The case gained national attention and sparked discussion about the prevalence of sexual assault on U.S. college campuses. That discussion has received new momentum recently following outrage over the six month sentence handed to Brock Turner, a former Stanford swimmer, for sexually assaulting an unconscious woman.

Vandenburg and another former player, Corey Batey, had been convicted in January 2015, as The Two-Way reported. But a judge declared a mistrial last June, after it emerged that one of the jurors had not disclosed that he had been raped. Batey was convicted again in April, The Associated Press reported. Two other defendants are awaiting trial.

Jurors deliberated for about five hours on Saturday, as WPLN reporter Natasha Senjanovic tells our Newscast unit, and Vandenburg, 23, "showed no emotion as the verdict was delivered." Here's more from Senjanovic:

"Although prosecutors said he may not have physically committed rape, Vandenburg was accused of encouraging three of his former Vanderbilt teammates to do so, in his dorm room.
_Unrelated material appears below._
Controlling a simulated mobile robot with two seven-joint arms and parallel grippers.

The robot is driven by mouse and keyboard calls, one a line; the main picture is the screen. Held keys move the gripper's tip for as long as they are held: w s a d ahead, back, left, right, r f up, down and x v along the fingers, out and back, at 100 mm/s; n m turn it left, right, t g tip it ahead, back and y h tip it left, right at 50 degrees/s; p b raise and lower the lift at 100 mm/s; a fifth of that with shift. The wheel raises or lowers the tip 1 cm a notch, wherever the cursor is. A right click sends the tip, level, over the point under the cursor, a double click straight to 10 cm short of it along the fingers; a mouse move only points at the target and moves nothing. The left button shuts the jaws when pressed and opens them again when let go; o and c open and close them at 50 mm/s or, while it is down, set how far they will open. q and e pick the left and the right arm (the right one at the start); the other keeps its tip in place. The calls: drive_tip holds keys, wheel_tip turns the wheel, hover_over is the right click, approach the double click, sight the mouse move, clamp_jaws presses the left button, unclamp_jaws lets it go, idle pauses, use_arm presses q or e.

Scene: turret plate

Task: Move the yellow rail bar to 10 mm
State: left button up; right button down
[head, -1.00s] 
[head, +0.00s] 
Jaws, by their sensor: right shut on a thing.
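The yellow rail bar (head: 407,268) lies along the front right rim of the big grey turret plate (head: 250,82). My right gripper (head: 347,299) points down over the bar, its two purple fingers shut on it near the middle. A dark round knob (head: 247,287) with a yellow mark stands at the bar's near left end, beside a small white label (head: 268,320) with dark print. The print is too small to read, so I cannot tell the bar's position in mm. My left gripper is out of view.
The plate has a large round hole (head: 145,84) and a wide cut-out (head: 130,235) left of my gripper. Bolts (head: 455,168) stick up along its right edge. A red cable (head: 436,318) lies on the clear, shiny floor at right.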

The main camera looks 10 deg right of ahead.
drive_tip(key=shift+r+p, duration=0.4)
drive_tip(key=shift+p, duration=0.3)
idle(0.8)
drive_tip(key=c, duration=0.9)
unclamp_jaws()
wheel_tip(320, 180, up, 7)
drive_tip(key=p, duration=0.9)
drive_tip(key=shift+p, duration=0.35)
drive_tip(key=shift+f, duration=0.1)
And of taking pictures and video of the assault.

"The victim didn't even know she had been raped until police showed her that footage. Vandenburg now faces up to 25 years in prison."

And as The Tennessean reports, "the victim nodded in the courtroom as the verdicts against the man she once trusted were read one by one." It has taken nearly three years to reach this verdict. Sentencing is expected in July, Reuters reports.

"All of this doesn't happen very often," Assistant Attorney General Jan Norman told reporters after the verdict, the Tennessean reports. "It doesn't happen to a rape victim. The media scrutiny and having it in the headlines every single time there's a hearing and everything is streamed and people are commenting. She is one of the strongest people that I know. She has incredible courage. She is just an amazing, intelligent young woman."

Vandenburg's defense has argued that "he was drunk and should not be held responsible for what players he didn't even know did to the woman," the AP reports. On the other hand, the wire service says the prosecution has portrayed him "as a man who violated the female student's trust by plying her with alcohol and then encouraging teammates to sexually assault her."

In her closing arguments, the wire service reports, Norman said: "He served her up to three strangers - for whatever reason, it doesn't matter, is that he did it."

Vandenburg's lawyer Randall Reagan tells the Tennessean that "there would be an appeal."